PASCAL, Blaise (1623-62). Oeuvres. Edited by Charles Bossut (1730-1814). The Hague: Detune, 1779.
The Origins of Cyberspace collection described as lots 1-255 will first be offered as a single lot, subject to a reserve price. If this price is not reached, the collection will be immediately offered as individual lots as described in the catalogue as lots 1-255.
PASCAL, Blaise (1623-62). Oeuvres. Edited by Charles Bossut (1730-1814). The Hague: Detune, 1779.

Details
PASCAL, Blaise (1623-62). Oeuvres. Edited by Charles Bossut (1730-1814). The Hague: Detune, 1779.

5 volumes, 8o. Contemporary mottled calf, gilt spines.

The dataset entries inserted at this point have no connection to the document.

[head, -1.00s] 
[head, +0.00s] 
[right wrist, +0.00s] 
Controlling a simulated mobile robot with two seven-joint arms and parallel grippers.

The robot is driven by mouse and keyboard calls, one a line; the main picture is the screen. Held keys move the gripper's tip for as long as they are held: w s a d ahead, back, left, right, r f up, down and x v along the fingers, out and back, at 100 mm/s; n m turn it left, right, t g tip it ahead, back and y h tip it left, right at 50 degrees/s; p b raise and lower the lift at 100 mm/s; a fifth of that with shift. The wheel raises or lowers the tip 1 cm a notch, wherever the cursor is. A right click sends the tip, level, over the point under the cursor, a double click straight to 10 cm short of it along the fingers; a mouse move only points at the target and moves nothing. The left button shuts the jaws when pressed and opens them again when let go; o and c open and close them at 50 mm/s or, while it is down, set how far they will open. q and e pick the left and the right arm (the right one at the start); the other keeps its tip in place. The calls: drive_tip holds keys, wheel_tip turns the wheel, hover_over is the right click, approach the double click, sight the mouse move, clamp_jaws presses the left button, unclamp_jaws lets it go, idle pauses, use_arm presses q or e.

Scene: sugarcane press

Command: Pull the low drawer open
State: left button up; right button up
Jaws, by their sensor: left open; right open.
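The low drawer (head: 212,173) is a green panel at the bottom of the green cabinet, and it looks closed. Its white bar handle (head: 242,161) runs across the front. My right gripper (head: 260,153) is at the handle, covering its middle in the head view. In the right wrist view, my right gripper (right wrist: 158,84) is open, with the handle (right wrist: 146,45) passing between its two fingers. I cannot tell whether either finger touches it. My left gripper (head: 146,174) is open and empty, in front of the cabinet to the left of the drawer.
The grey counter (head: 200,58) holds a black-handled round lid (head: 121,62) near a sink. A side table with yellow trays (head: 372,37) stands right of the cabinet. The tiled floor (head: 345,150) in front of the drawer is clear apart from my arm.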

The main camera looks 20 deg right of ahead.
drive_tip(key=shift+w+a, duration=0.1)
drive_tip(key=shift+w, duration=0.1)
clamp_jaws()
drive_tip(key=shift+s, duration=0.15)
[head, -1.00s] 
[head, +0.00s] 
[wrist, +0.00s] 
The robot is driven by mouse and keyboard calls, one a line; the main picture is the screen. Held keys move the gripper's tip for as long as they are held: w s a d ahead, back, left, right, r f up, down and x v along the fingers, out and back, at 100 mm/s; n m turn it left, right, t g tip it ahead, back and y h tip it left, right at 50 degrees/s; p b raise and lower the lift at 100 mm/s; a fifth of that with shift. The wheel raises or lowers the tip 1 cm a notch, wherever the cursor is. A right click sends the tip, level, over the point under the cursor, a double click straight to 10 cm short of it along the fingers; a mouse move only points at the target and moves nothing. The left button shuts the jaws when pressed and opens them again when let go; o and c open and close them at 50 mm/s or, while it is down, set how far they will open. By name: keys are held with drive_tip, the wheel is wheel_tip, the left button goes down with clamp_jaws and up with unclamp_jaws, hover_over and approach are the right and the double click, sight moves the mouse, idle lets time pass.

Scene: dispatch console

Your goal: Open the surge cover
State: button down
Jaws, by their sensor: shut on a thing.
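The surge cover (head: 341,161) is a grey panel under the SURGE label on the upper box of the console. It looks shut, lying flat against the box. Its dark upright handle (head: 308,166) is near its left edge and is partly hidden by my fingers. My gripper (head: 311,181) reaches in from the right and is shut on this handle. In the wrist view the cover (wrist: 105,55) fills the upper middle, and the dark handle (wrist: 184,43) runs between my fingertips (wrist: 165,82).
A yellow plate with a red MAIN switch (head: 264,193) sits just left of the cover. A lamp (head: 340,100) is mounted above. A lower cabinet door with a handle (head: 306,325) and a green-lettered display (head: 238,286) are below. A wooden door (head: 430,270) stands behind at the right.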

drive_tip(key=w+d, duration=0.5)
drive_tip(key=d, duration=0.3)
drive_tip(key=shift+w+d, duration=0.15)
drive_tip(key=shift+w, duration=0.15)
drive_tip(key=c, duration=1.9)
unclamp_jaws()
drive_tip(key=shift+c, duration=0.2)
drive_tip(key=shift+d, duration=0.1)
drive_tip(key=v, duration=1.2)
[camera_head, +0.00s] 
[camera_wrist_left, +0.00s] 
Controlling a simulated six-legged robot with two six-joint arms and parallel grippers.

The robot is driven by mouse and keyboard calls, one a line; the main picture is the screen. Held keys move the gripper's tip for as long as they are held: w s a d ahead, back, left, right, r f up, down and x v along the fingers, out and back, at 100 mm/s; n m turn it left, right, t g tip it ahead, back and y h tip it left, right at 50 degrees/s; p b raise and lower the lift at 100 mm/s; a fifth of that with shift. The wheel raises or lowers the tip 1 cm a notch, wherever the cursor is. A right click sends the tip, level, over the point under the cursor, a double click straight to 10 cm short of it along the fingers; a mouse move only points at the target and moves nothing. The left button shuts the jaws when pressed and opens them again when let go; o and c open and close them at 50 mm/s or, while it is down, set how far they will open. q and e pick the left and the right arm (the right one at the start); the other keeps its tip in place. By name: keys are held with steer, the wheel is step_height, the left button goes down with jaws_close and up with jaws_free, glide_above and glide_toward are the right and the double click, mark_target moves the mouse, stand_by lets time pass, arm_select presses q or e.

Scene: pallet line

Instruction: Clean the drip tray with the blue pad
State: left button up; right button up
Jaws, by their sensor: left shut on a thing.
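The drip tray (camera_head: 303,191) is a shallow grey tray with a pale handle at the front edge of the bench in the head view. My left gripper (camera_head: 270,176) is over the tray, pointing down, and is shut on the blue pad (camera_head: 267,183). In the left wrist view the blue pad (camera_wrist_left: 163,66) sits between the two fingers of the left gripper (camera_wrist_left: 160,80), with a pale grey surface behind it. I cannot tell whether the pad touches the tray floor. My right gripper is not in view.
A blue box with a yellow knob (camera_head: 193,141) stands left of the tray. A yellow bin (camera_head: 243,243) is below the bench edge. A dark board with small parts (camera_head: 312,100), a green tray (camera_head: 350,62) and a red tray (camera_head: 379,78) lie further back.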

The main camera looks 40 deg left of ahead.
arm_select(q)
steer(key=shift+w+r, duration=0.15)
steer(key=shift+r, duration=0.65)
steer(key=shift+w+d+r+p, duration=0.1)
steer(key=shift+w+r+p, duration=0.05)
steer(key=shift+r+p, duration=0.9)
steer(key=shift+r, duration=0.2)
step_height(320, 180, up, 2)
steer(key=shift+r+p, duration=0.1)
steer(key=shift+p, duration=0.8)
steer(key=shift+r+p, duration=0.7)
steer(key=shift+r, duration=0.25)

FIRST EDITION of Pascal's collected works and the earliest obtainable edition of Pascal's text on his calculating machine known as the "Pascaline that he invented when he was 19 years old. Of the original 18-page pamphlet about the machine that Pascal had privately printed in 1645, only two copies are cited in OCLC in one French library. No copies are cited in North America. In the collected works this pamphlet is reprinted with additional material. Pascal designed his first mechanical adding machines in 1642. He was not the first to design and construct a mechanical calculator. After 1599 Galileo Galilei had designed and sold about three hundred copies of his geometric and military compass, an analog calculating device, best known as the sector. Napier had made a step in the direction of a mechanical calculator with the "promptuary" described in his Rabdologia though this was not strictly a mechanical device; and around 1620 Wilhelm Schickard (1592-1635), a professor at the University of Tübingen and friend of the astronomer Kepler, produced the first workable calculating machine. However, Schickard's accomplishment was destined for historical obscurity: he built only two examples of his machine, neither of which survived, and the unpublished drawings for its construction were lost to posterity for over three hundred years, being discovered only in 1957. In contrast, Pascal constructed about fifty examples of his machine, of which several are extant; and the machine was well known to the cognoscenti, both through Pascal's own efforts (he hoped to make a profit selling them) and through Diderot's later description of it in the Encyclopiédie (1751). (Williams 1985, 130-33). OOC 13.